Types of Horseshoes

Hopefully, most of us get through our farrier visits with ease and little problem but sometimes our horses require a more specialized approach above and beyond a normal shoe. It may be we have just felt our horse stumbling a bit more than normal or not quite tracking correctly, to more severe problems such as laminitis or a cracked heel. Either way to assist with whatever condition your horse may be suffering from it may require a shoe that you may not be familiar with. In today’s blog post we look at some of the more common types of horseshoes and what they do.

  • Concave – The most common shoe used by farriers for all types of disciplines or pleasure riding normally has a toe clip and comes in all sizes.
  • Comfort fit/ Rolled toe – slightly wider shoe with rolled toes, it gives more width and support to the hoof, it encourages an earlier break over which can help a horse that is stumbling a bit, it normally has side toe clips or none at all.

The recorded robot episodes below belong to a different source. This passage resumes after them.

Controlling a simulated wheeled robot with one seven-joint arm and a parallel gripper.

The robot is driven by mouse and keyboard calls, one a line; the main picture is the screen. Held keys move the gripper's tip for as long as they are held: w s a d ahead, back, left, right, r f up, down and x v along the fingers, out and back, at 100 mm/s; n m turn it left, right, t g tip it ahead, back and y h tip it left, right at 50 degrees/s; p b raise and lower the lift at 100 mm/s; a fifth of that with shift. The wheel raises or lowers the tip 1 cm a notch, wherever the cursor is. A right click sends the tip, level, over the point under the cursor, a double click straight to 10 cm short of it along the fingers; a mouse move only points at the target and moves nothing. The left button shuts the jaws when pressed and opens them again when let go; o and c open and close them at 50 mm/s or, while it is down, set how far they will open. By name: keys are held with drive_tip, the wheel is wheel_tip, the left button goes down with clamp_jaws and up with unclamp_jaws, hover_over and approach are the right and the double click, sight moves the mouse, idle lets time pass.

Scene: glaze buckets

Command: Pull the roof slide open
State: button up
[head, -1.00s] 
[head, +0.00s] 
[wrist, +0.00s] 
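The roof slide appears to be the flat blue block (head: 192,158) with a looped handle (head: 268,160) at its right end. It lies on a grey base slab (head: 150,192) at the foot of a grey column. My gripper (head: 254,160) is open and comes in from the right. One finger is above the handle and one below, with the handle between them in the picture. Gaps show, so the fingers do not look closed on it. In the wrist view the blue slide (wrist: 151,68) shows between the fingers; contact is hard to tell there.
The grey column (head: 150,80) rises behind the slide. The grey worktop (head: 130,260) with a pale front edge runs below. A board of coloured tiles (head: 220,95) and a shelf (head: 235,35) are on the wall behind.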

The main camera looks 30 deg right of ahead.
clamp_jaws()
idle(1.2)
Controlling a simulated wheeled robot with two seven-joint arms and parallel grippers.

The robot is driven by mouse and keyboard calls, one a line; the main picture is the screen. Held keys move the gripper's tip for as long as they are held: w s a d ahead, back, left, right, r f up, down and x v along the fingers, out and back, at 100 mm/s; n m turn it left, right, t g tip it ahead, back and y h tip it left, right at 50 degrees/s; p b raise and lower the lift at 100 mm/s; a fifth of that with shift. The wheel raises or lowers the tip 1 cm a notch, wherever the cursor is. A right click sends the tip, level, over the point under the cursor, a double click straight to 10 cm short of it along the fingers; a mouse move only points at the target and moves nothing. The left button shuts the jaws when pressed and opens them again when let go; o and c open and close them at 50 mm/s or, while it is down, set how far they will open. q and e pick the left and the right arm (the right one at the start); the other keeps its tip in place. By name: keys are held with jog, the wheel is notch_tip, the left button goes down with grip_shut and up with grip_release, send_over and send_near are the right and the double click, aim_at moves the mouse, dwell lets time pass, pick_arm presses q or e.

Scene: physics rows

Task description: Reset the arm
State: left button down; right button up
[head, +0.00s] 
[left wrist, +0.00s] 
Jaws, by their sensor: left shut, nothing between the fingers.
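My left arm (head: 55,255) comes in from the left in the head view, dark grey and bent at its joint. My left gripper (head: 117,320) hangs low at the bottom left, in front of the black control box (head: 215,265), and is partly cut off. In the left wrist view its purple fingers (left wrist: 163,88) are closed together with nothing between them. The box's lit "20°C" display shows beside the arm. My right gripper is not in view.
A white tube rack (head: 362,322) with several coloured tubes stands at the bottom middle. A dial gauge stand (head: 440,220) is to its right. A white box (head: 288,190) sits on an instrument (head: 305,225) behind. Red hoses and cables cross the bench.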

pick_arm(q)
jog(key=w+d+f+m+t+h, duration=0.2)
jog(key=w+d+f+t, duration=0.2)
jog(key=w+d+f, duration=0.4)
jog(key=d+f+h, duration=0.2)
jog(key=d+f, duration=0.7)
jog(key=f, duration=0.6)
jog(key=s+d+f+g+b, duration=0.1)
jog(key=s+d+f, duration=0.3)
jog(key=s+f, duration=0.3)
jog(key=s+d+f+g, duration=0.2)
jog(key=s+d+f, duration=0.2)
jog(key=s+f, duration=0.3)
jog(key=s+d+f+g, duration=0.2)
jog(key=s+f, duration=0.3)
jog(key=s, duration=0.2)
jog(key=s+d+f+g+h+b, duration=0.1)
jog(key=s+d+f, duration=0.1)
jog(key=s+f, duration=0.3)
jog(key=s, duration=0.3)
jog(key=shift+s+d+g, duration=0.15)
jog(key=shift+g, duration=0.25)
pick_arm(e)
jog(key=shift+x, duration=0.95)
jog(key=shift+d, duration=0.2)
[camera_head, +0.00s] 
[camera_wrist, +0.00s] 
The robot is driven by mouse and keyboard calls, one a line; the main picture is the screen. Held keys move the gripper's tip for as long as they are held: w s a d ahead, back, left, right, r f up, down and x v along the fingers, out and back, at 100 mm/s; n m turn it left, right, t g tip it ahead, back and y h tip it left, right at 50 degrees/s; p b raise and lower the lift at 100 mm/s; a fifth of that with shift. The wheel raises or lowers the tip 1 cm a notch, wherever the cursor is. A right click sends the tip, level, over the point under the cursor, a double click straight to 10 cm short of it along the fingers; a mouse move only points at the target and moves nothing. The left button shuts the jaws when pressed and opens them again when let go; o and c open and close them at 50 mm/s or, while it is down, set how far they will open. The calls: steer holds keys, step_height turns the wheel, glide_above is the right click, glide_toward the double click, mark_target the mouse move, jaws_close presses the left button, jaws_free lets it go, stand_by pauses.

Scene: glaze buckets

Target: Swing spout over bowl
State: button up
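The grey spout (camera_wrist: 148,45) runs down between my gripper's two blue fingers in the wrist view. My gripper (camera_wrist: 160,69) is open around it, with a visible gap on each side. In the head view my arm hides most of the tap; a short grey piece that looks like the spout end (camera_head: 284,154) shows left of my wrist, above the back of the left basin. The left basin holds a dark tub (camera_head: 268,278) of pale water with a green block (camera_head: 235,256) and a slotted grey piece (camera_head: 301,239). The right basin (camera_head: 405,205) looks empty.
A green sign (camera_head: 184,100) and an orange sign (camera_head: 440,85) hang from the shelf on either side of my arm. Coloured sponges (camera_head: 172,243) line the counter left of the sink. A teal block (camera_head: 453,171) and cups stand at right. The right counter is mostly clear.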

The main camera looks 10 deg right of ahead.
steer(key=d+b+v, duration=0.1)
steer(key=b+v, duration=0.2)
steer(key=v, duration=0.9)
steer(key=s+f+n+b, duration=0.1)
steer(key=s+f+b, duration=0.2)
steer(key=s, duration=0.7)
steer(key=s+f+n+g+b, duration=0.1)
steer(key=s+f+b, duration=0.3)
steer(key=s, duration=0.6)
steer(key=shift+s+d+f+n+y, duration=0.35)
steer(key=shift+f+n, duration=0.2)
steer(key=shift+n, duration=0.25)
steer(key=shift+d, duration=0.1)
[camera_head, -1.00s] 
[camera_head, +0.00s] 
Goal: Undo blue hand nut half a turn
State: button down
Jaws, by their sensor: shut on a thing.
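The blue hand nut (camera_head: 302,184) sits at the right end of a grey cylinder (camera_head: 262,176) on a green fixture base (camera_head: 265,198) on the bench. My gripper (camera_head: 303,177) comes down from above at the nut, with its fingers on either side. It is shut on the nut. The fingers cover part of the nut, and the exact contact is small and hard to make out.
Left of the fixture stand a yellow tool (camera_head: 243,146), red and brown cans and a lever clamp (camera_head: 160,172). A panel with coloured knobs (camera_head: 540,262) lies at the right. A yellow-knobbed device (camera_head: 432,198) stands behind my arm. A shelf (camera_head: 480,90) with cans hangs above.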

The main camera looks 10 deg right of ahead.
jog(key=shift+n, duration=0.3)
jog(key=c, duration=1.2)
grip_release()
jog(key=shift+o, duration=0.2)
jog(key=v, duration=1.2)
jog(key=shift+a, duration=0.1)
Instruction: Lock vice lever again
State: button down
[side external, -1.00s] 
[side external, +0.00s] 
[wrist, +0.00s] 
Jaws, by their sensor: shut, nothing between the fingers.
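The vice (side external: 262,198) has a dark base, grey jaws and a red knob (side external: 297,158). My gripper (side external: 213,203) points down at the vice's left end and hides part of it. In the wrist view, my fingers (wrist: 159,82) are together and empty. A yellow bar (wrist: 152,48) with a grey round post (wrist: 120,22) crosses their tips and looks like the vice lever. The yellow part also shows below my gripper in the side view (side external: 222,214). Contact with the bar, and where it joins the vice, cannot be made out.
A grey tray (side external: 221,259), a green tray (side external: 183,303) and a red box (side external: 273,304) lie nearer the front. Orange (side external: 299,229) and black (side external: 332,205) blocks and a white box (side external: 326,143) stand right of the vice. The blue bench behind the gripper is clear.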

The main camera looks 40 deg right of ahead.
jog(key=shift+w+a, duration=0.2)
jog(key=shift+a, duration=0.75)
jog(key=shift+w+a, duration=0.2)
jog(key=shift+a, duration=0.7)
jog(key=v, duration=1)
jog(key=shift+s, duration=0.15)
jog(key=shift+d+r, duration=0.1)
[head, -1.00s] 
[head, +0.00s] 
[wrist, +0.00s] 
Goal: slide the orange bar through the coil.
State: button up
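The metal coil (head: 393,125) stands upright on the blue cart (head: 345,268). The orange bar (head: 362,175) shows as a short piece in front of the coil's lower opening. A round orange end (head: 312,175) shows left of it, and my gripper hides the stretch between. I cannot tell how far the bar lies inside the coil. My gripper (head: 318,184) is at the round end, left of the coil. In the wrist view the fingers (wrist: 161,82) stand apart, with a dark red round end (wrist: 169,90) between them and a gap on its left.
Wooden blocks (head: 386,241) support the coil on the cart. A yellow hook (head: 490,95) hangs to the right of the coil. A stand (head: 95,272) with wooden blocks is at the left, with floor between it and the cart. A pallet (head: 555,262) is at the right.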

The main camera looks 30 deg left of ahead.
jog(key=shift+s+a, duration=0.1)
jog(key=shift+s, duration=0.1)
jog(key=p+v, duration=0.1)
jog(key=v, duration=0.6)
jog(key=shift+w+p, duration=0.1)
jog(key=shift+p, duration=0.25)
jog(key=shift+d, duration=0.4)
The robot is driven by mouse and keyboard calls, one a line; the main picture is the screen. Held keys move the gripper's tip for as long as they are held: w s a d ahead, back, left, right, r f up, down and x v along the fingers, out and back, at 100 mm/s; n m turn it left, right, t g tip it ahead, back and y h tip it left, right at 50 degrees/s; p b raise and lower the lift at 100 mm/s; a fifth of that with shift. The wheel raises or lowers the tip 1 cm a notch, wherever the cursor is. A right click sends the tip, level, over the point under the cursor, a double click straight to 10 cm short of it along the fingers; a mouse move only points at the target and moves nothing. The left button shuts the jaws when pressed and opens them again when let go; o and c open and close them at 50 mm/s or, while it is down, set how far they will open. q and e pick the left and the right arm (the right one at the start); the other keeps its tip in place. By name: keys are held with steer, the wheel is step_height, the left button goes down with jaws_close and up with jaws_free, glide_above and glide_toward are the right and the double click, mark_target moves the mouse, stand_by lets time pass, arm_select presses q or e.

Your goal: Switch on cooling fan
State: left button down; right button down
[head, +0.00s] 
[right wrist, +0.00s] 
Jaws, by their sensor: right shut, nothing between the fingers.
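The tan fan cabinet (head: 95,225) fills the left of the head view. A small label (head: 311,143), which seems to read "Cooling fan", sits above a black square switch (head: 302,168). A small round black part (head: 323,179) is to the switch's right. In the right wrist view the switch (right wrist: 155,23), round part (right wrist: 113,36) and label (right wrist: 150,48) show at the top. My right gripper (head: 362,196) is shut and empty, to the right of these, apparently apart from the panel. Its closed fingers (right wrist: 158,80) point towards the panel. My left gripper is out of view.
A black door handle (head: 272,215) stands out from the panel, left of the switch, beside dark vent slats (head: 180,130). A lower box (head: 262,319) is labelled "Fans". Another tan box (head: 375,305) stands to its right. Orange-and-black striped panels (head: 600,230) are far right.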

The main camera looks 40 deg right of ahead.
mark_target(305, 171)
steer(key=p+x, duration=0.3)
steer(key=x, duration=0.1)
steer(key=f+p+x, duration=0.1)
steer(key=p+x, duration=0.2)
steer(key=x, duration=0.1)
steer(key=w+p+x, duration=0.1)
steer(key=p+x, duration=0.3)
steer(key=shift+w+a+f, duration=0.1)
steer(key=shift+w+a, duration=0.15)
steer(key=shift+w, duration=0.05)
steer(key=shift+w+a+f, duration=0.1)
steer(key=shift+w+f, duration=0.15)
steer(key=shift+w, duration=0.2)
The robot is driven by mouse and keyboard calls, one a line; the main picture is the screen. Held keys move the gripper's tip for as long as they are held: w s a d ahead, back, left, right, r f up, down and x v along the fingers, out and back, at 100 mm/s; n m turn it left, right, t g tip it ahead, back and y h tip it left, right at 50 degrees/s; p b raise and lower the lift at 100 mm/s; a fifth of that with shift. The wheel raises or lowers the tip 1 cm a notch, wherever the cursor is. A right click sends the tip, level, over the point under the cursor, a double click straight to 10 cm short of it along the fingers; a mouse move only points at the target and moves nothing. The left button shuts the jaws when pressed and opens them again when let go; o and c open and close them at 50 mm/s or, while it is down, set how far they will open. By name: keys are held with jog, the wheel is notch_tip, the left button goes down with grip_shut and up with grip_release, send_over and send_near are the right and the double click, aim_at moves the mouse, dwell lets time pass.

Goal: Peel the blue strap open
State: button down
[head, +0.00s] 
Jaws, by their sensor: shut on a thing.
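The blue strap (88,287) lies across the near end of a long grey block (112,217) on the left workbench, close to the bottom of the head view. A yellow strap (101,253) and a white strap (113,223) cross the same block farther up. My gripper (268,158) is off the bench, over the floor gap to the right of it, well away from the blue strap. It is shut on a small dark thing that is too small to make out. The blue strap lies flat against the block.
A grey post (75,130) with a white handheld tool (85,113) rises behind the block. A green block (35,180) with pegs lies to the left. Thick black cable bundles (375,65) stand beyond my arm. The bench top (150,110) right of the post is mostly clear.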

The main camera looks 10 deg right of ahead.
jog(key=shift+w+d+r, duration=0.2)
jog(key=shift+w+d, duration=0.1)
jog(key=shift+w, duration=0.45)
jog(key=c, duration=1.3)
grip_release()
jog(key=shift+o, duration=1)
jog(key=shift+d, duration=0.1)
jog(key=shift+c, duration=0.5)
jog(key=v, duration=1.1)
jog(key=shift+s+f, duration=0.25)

The shoe sits slightly under the toe and being set back, helps horses with low heels and offers more heel support.
  • Flat shoe – is again a wider shoe and is seated out on the inner edge to take pressure off the sole and distribute it more onto the hoof wall. Can be good for horses that suffer from sole bruising or dropped soles
  • Bar Shoe/Flat Bar – has a plate across the heel to help provide more heel support by spreading pressure and distributing it more onto the frog. Can be helpful for horses that suffer from corns or weak heels
  • Egg Bar – like the bar shoe has an extra extension from the end of the shoe and as the name suggests it is shaped similar to an egg, it helps by extending the point of contact with the ground further back offering more support to the heel area.
  • Heart Bar – has an added piece directly over the frog to help transfer weight to the frog. Often used for horses suffering from laminitis, founder, or pedal bone problems. It can have side clips to help minimize expansion and contraction of the hoof which can be useful for horses with ¼ cracks or heel pain
  • Aluminium plates – Mostly seen on racehorses or high-performance horses such as eventers. They are a very lightweight shoe that reduces the weight these horses carry whilst competing, this can help with fatigue during competition. They have tungsten inserts in the toe to help the shoe wear better and last longer.
  • ¾ shoe – Can have a section of the heel part of the shoe removed this can help relieve pressure on certain areas of the heel or if a horse is suffering from a corn. This shoe is normally only for short-term remedial use and is not generally advised to compete on horses with a shoe like this fitted.
  • Raised heel – A shoe that has the heel section slightly raised. This changes the hoof angle and relieves the pressure on the ligaments attached to the back of the hoof. Can be good for horses recovering from tendon injuries
  • Rockers – The shoe is shaped so it is not quite flat this allows horses that may be suffering from laminitis to rock back or transfer weight to their heels for some relief from discomfort
  • Sliders – Generally seen on reining horses they felicitate the sliding stop and are generally longer and flatter in appearance
  • Glue on shoes – As the name suggested they are a glue-on shoe. Can be useful for horses that have very thin hoof walls or are very broken away, where placing nails isn’t an option. In the right environment, they are a great alternative to your traditional shoe however if out in a paddock situation they may not last as long.
  • Anti-brushing shoe – If you have a horse that brushes or speedy cuts sometimes it can help to rasp the inner side of the shoe a little thinner. This in theory makes the shoe heavier on the outside thus encouraging the horse to throw their leg slightly out more and help them track straighter.

These are just some of the shoes you may come across and obviously, there are more that you could add to this list. Our horses’ feet are so important and need good, regular attention so they can keep performing for us at their best. Remember any change in your horse’s shoeing should be thoroughly discussed with your farrier and in many situations, your vet so gradual proper care can be taken. Changing things too suddenly or too much can do more harm than good.